Before server 6.3, the truncate
info command started a single background thread on each of the nodes in the cluster.
From server 6.3, the truncate
info command starts a number of threads for each truncation job equal to the value of the truncate-threads
configuraiton parameter. The truncate threads then traverse the primary index of the namespace and remove the necessary records.
From server 6.3, set truncation is optimized to use set indexes to rapidly find all the records belonging to the set being truncated. This optimization significantly increases the speed of set truncation, with the caveat that it is skipped if the set has tombstones.

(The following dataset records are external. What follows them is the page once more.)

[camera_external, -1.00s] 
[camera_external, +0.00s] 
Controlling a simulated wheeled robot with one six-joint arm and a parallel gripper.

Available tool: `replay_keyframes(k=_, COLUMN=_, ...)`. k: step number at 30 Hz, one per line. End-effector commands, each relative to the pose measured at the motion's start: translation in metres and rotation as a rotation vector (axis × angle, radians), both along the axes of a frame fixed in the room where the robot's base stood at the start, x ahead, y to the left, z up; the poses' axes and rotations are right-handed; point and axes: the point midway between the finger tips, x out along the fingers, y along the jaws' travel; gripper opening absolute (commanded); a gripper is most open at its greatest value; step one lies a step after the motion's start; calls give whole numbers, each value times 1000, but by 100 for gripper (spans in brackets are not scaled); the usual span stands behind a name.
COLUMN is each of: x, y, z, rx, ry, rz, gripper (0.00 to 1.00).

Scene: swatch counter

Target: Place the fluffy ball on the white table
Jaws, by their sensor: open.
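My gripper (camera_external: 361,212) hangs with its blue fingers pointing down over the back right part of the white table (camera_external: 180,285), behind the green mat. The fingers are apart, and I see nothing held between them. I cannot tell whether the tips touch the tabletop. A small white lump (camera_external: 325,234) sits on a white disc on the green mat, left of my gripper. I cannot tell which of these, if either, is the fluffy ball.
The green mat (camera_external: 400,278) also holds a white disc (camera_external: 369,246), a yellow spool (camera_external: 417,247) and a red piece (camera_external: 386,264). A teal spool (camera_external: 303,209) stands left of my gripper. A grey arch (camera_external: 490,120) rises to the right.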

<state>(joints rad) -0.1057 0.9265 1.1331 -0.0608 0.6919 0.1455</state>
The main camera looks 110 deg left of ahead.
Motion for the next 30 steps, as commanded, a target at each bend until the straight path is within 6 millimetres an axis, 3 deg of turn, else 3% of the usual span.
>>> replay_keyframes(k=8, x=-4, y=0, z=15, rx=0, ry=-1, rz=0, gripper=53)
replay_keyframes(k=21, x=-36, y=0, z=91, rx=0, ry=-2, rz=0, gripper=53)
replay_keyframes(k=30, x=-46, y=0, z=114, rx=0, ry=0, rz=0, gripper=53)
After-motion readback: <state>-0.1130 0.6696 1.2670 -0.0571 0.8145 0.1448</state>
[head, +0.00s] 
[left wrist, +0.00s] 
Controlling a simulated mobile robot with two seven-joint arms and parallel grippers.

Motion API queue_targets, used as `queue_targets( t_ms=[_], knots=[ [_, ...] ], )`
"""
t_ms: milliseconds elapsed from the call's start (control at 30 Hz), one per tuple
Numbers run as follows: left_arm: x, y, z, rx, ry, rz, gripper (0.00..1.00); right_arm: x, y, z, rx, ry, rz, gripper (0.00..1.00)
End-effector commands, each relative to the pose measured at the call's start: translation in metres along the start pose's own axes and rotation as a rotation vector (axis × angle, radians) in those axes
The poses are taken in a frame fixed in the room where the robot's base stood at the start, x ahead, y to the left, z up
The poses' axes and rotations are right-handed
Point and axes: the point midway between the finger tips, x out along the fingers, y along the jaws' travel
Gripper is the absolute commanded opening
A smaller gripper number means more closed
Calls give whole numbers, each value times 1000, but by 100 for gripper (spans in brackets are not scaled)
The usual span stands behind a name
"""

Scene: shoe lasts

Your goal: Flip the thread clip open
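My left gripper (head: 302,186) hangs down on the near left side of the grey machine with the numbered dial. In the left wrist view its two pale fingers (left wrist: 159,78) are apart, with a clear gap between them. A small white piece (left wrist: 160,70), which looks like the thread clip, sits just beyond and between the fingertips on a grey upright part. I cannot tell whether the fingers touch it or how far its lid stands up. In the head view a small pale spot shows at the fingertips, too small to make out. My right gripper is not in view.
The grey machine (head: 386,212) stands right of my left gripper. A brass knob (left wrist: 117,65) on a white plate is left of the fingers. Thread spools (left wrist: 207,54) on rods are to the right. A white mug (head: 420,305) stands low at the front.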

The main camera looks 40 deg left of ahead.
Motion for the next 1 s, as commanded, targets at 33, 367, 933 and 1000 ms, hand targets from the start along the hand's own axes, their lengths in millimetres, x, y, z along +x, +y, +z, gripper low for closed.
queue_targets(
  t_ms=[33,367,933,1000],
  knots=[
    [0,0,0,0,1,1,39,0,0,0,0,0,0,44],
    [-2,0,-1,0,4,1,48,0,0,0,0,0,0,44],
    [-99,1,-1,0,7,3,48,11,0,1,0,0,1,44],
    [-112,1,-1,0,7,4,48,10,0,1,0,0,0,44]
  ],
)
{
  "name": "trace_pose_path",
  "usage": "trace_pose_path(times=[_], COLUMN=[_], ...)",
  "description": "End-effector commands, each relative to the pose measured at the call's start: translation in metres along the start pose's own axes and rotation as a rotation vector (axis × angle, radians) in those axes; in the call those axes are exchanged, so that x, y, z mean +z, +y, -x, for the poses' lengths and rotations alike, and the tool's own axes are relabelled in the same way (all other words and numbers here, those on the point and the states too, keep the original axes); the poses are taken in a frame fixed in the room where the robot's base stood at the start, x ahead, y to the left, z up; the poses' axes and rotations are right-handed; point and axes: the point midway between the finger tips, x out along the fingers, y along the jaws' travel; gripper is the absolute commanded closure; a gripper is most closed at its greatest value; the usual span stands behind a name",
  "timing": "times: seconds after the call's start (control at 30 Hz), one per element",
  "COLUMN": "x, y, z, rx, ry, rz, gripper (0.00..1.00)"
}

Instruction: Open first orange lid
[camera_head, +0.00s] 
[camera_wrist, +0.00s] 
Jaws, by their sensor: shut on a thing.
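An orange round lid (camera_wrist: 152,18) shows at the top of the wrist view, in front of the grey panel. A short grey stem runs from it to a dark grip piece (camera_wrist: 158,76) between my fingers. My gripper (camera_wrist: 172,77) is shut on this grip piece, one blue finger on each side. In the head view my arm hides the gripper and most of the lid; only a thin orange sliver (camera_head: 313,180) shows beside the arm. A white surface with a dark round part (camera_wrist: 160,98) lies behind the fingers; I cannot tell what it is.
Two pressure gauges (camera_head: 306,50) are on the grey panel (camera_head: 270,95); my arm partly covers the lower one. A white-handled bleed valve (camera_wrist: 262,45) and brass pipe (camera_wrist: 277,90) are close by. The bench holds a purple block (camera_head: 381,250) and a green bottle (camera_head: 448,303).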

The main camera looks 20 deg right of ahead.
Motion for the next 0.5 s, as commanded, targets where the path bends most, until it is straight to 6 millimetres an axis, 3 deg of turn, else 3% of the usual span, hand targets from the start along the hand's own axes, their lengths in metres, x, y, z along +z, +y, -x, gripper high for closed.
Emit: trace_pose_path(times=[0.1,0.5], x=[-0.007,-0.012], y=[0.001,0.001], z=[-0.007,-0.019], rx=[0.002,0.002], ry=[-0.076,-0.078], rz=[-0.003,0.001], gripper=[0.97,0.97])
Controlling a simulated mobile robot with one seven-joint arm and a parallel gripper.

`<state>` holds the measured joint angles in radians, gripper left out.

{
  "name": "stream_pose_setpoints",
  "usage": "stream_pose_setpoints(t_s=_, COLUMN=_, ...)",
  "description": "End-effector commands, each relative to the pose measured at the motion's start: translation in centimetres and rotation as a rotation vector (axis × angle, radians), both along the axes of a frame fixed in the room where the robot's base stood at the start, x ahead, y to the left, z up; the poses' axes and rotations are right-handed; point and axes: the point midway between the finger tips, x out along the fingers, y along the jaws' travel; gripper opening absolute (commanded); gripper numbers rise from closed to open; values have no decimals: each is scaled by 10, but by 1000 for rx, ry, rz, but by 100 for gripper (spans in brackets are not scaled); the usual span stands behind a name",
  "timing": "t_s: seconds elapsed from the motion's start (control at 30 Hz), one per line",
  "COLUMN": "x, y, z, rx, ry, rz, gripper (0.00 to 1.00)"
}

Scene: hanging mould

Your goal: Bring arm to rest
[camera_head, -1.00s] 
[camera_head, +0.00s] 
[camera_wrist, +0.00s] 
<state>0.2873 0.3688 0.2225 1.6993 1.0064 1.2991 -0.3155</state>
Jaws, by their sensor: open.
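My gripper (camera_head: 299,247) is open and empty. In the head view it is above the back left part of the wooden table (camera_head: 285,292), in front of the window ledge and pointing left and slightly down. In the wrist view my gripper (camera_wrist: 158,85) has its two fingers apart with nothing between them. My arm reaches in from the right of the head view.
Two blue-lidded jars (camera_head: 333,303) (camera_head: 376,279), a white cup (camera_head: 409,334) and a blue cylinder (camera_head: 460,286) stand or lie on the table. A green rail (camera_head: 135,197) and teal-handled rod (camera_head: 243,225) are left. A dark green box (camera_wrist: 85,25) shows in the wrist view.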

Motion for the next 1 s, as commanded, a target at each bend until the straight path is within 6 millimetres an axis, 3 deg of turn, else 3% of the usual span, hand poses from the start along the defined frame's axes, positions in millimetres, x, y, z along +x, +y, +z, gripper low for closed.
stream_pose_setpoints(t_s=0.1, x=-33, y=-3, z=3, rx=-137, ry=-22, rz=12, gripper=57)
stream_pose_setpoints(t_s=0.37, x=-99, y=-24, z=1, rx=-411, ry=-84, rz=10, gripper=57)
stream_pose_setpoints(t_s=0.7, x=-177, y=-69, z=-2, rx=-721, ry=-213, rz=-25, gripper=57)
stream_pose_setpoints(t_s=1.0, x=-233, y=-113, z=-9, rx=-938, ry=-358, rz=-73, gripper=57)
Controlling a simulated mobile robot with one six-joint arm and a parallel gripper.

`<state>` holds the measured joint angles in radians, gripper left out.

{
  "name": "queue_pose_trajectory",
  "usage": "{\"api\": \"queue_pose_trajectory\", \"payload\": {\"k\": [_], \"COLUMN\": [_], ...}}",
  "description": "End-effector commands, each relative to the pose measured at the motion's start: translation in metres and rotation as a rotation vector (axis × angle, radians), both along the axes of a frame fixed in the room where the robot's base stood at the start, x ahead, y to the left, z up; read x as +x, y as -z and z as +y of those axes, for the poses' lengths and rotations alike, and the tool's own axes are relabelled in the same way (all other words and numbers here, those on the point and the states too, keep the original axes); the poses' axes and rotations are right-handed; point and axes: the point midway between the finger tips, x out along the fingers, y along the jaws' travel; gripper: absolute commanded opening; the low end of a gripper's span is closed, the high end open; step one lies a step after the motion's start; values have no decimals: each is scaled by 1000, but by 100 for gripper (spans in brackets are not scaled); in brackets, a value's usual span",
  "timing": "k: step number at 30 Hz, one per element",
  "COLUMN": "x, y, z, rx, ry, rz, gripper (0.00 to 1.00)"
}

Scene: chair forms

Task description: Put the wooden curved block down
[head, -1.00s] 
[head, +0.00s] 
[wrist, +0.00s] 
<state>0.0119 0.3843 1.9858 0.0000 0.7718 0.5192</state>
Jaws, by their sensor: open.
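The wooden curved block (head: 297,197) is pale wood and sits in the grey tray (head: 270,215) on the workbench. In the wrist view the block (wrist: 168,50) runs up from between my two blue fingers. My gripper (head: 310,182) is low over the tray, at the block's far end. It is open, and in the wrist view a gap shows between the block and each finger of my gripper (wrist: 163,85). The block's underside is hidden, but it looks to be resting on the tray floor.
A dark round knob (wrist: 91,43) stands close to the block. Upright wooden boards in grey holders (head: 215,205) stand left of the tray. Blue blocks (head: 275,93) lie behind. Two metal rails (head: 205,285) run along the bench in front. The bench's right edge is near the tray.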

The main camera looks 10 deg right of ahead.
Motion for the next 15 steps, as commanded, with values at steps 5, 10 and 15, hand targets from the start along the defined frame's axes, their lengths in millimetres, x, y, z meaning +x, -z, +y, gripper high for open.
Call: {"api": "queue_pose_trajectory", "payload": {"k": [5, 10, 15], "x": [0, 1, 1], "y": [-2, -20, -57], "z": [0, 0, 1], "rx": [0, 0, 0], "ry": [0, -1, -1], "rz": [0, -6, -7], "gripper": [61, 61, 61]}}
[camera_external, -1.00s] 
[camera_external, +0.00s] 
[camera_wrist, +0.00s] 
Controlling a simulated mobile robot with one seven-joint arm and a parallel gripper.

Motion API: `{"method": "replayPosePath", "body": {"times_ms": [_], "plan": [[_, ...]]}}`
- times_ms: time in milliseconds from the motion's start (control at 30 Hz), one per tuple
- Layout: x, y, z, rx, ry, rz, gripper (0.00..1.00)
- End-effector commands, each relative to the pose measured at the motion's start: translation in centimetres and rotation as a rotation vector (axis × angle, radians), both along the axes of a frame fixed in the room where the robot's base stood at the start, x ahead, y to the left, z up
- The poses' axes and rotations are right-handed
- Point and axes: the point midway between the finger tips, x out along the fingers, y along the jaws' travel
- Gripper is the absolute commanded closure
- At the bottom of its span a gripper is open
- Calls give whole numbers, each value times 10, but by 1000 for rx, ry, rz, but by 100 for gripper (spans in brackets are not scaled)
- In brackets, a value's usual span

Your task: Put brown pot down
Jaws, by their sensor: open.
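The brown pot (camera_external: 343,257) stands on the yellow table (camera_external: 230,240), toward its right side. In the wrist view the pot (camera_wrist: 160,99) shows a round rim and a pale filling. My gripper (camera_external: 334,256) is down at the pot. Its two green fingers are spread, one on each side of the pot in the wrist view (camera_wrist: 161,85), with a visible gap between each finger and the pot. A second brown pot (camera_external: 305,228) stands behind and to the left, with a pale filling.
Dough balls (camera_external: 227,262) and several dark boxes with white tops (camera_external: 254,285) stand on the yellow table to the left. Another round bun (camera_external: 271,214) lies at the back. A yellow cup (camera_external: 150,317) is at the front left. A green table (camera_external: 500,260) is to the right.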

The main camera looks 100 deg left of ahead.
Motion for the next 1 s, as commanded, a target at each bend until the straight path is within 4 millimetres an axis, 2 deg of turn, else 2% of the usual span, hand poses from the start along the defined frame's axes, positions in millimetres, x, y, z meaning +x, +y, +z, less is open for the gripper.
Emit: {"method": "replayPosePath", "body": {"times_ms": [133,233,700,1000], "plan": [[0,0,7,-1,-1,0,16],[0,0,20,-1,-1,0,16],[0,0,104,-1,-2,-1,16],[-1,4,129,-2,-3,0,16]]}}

The truncate command takes an optional lut
(last-update-time) threshold parameter, which limits the truncation to records with an LUT earlier than the specified timestamp . If no timestamp is specified, the now
timestamp of the receiving node is used.
Set truncation can be issued repeatedly. It updates the effective last-update-time of affected set, and is reflected in the lut
field of the set information.
For truncation on sets with secondary indexes, each record data is actively read, and any secondary index entries associated with the record are also removed.
Read the truncate
info command for advise on optimally truncating in the presence of secondary indexes.
In the Enterprise Edition, truncation is durable and preserves record deletions through a cold-restart. In the Community Edition, similar to record deletes, records in previously truncated sets are not durable and deletes can return through a cold-start.
The truncate-undo
and
truncate-namespace-undo
commands can be used to remove the truncate related entry(ies) in SMD to allow
for potential recovery of inadvertently truncated records upon a subsequent Cold Restart. Truncated records that would have been already overwritten on persistent storage would not be recoverable.